[Given problem] All of the entries must be reproduced exactly, with no images carried over.

--

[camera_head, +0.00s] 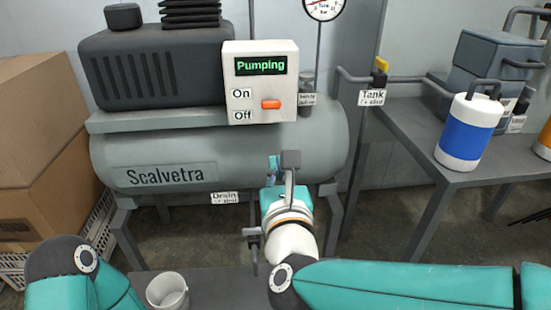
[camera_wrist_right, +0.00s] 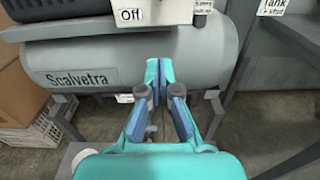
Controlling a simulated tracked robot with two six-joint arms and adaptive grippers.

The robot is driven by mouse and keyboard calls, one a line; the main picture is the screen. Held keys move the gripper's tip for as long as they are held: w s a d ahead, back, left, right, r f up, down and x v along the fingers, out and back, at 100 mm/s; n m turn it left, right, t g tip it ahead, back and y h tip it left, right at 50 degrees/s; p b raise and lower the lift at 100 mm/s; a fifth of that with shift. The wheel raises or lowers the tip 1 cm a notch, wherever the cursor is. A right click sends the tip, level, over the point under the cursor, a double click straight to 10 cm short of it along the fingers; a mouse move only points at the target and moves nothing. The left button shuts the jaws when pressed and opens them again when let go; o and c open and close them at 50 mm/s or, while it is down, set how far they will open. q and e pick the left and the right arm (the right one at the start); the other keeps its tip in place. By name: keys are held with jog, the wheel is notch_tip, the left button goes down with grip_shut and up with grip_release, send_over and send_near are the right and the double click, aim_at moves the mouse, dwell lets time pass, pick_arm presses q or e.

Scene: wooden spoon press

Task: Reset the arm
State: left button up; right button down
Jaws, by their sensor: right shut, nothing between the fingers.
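My right gripper (camera_head: 281,162) reaches forward in front of the grey compressor tank (camera_head: 235,150), below the white control box (camera_head: 261,80). In the wrist view the same gripper (camera_wrist_right: 158,66) has its teal fingers together with nothing between them. It is clear of the control box. The box's display reads "Pumping" in green, and an orange switch (camera_head: 271,104) sits beside the "On" and "Off" labels. Part of my left arm shows at the lower left of the head view, but its gripper is not in view.
Cardboard boxes (camera_head: 40,130) stand at the left by a white crate (camera_wrist_right: 42,132). A pale bucket (camera_head: 167,292) sits at the bottom. At the right, a grey table (camera_head: 440,160) bears a blue-and-white canister (camera_head: 467,133). A yellow-handled valve (camera_head: 381,66) and a gauge (camera_head: 323,6) are behind.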

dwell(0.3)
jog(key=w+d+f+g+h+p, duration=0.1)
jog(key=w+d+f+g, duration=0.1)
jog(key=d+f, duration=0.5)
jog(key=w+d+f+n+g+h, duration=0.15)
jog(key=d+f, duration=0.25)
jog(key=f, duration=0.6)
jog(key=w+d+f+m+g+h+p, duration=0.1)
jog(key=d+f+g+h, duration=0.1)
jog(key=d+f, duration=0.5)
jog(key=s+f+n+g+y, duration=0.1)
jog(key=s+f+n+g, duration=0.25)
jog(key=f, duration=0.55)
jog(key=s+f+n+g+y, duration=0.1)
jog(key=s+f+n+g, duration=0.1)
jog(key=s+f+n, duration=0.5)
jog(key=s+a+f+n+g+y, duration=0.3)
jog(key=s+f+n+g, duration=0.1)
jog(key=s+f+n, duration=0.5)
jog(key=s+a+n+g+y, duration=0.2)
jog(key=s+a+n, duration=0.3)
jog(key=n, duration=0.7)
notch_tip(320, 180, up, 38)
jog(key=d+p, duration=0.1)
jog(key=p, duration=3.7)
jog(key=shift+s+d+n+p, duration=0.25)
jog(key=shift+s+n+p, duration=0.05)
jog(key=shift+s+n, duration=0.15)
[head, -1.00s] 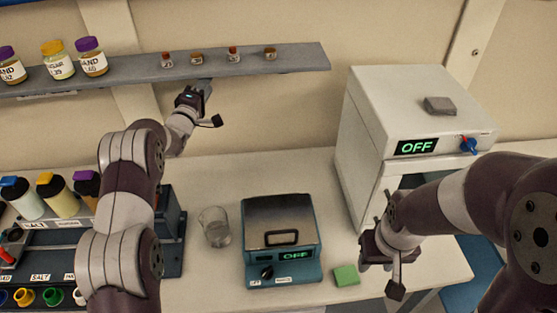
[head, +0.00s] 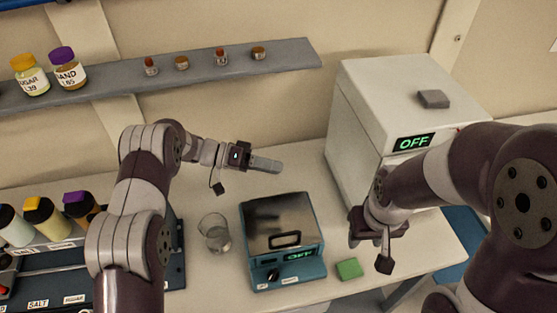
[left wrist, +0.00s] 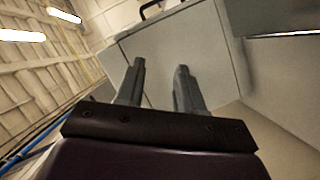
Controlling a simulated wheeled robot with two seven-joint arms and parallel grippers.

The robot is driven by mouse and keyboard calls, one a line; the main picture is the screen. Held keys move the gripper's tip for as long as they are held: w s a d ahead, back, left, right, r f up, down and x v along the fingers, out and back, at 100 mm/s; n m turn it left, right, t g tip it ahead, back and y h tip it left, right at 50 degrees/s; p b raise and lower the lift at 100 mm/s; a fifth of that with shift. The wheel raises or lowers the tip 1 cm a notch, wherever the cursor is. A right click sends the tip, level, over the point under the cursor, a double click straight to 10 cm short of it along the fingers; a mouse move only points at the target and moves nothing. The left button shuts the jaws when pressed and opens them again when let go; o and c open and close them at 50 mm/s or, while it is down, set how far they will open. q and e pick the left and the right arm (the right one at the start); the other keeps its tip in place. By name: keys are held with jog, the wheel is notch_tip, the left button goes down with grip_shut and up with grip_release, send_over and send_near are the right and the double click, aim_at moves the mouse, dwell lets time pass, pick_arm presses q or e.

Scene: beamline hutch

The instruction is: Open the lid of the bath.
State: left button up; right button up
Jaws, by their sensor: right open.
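The bath (head: 284,262) is a teal box with a screen reading OFF, on the bench in the middle of the head view. Its brushed-metal lid (head: 280,212) is down, with a dark loop handle (head: 285,240) near the front edge. My left gripper (head: 278,166) is above and behind the bath, pointing right, apart from the lid. The left wrist view shows its two fingers (left wrist: 158,85) apart with nothing between them. My right gripper (head: 358,232) is open and empty, right of the bath and in front of the white cabinet.
A glass beaker (head: 214,232) stands just left of the bath. A green block (head: 348,269) lies at its right front. A white cabinet (head: 385,95) reading OFF stands right. A shelf (head: 200,79) with small jars runs behind. Bottles and a rack are at left.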

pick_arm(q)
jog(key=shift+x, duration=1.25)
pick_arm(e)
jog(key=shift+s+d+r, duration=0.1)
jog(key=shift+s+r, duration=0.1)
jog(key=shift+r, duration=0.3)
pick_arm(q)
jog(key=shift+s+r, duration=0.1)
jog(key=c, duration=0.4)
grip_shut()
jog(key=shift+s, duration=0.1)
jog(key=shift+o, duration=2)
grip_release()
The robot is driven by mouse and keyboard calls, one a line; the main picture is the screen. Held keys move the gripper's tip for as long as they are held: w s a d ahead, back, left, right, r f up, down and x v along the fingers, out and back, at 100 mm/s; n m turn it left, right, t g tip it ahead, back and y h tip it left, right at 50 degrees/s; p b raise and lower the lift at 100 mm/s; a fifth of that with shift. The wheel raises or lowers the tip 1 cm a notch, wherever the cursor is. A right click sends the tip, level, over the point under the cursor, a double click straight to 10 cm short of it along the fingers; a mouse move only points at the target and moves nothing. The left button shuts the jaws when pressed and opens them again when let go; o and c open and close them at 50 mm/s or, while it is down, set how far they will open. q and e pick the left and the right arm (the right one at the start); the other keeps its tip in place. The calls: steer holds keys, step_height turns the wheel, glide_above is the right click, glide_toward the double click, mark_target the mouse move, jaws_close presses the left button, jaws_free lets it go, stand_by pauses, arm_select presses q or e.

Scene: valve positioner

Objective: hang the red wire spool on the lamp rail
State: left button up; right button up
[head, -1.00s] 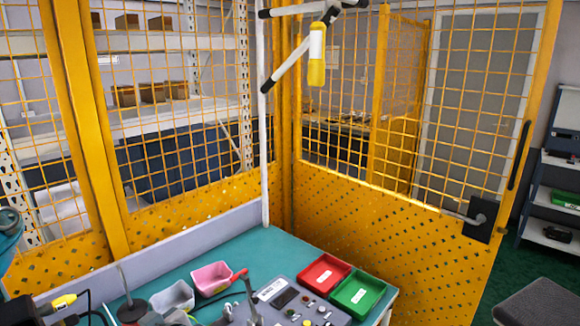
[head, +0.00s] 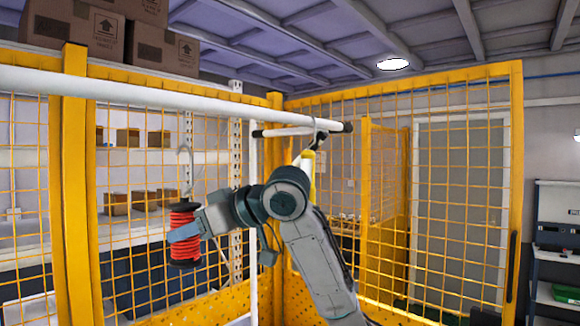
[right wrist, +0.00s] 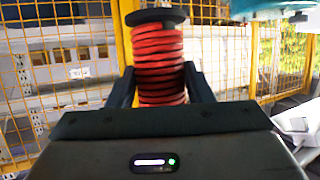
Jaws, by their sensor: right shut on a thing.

--

[Solved problem]
[camera_head, +0.00s] 
[camera_wrist_right, +0.00s] 
Controlling a simulated tracked robot with two six-joint arms and adaptive grippers.

The robot is driven by mouse and keyboard calls, one a line; the main picture is the screen. Held keys move the gripper's tip for as long as they are held: w s a d ahead, back, left, right, r f up, down and x v along the fingers, out and back, at 100 mm/s; n m turn it left, right, t g tip it ahead, back and y h tip it left, right at 50 degrees/s; p b raise and lower the lift at 100 mm/s; a fifth of that with shift. The wheel raises or lowers the tip 1 cm a notch, wherever the cursor is. A right click sends the tip, level, over the point under the cursor, a double click straight to 10 cm short of it along the fingers; a mouse move only points at the target and moves nothing. The left button shuts the jaws when pressed and opens them again when let go; o and c open and close them at 50 mm/s or, while it is down, set how far they will open. q and e pick the left and the right arm (the right one at the start); the other keeps its tip in place. By name: keys are held with jog, the wheel is notch_tip, the left button goes down with grip_shut and up with grip_release, send_over and send_near are the right and the double click, aim_at moves the mouse, dwell lets time pass, pick_arm presses q or e.

Scene: wooden spoon press

Task: Reset the arm
State: left button up; right button down
Jaws, by their sensor: right shut, nothing between the fingers.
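My right gripper (camera_head: 281,162) reaches forward in front of the grey compressor tank (camera_head: 235,150), below the white control box (camera_head: 261,80). In the wrist view the same gripper (camera_wrist_right: 158,66) has its teal fingers together with nothing between them. It is clear of the control box. The box's display reads "Pumping" in green, and an orange switch (camera_head: 271,104) sits beside the "On" and "Off" labels. Part of my left arm shows at the lower left of the head view, but its gripper is not in view.
Cardboard boxes (camera_head: 40,130) stand at the left by a white crate (camera_wrist_right: 42,132). A pale bucket (camera_head: 167,292) sits at the bottom. At the right, a grey table (camera_head: 440,160) bears a blue-and-white canister (camera_head: 467,133). A yellow-handled valve (camera_head: 381,66) and a gauge (camera_head: 323,6) are behind.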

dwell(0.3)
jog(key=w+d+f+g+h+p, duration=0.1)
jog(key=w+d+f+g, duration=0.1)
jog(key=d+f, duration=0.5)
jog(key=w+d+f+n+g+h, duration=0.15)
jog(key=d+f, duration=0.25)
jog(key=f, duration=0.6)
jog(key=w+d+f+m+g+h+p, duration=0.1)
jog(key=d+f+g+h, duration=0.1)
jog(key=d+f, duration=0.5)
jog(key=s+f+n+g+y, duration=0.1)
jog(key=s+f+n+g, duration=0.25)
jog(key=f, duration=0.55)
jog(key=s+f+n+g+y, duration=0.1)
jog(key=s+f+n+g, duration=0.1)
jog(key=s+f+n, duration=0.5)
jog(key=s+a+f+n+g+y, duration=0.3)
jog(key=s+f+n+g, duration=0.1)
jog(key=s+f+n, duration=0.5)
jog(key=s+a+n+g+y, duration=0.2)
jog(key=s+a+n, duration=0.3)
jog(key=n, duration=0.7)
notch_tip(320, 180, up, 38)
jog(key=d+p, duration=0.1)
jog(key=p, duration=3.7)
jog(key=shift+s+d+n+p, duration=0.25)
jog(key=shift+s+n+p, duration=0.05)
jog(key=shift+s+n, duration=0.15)
[head, -1.00s] 
[head, +0.00s] 
[left wrist, +0.00s] 
Controlling a simulated wheeled robot with two seven-joint arms and parallel grippers.

The robot is driven by mouse and keyboard calls, one a line; the main picture is the screen. Held keys move the gripper's tip for as long as they are held: w s a d ahead, back, left, right, r f up, down and x v along the fingers, out and back, at 100 mm/s; n m turn it left, right, t g tip it ahead, back and y h tip it left, right at 50 degrees/s; p b raise and lower the lift at 100 mm/s; a fifth of that with shift. The wheel raises or lowers the tip 1 cm a notch, wherever the cursor is. A right click sends the tip, level, over the point under the cursor, a double click straight to 10 cm short of it along the fingers; a mouse move only points at the target and moves nothing. The left button shuts the jaws when pressed and opens them again when let go; o and c open and close them at 50 mm/s or, while it is down, set how far they will open. q and e pick the left and the right arm (the right one at the start); the other keeps its tip in place. By name: keys are held with jog, the wheel is notch_tip, the left button goes down with grip_shut and up with grip_release, send_over and send_near are the right and the double click, aim_at moves the mouse, dwell lets time pass, pick_arm presses q or e.

Scene: beamline hutch

The instruction is: Open the lid of the bath.
State: left button up; right button up
Jaws, by their sensor: right open.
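The bath (head: 284,262) is a teal box with a screen reading OFF, on the bench in the middle of the head view. Its brushed-metal lid (head: 280,212) is down, with a dark loop handle (head: 285,240) near the front edge. My left gripper (head: 278,166) is above and behind the bath, pointing right, apart from the lid. The left wrist view shows its two fingers (left wrist: 158,85) apart with nothing between them. My right gripper (head: 358,232) is open and empty, right of the bath and in front of the white cabinet.
A glass beaker (head: 214,232) stands just left of the bath. A green block (head: 348,269) lies at its right front. A white cabinet (head: 385,95) reading OFF stands right. A shelf (head: 200,79) with small jars runs behind. Bottles and a rack are at left.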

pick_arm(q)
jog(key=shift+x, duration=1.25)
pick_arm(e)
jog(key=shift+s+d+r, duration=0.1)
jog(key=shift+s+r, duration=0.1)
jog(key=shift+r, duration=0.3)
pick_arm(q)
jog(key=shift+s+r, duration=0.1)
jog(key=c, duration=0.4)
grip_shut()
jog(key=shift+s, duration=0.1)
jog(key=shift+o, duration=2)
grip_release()
The robot is driven by mouse and keyboard calls, one a line; the main picture is the screen. Held keys move the gripper's tip for as long as they are held: w s a d ahead, back, left, right, r f up, down and x v along the fingers, out and back, at 100 mm/s; n m turn it left, right, t g tip it ahead, back and y h tip it left, right at 50 degrees/s; p b raise and lower the lift at 100 mm/s; a fifth of that with shift. The wheel raises or lowers the tip 1 cm a notch, wherever the cursor is. A right click sends the tip, level, over the point under the cursor, a double click straight to 10 cm short of it along the fingers; a mouse move only points at the target and moves nothing. The left button shuts the jaws when pressed and opens them again when let go; o and c open and close them at 50 mm/s or, while it is down, set how far they will open. q and e pick the left and the right arm (the right one at the start); the other keeps its tip in place. The calls: steer holds keys, step_height turns the wheel, glide_above is the right click, glide_toward the double click, mark_target the mouse move, jaws_close presses the left button, jaws_free lets it go, stand_by pauses, arm_select presses q or e.

Scene: valve positioner

Objective: hang the red wire spool on the lamp rail
State: left button up; right button up
[head, -1.00s] 
[head, +0.00s] 
[right wrist, +0.00s] 
Jaws, by their sensor: right shut on a thing.

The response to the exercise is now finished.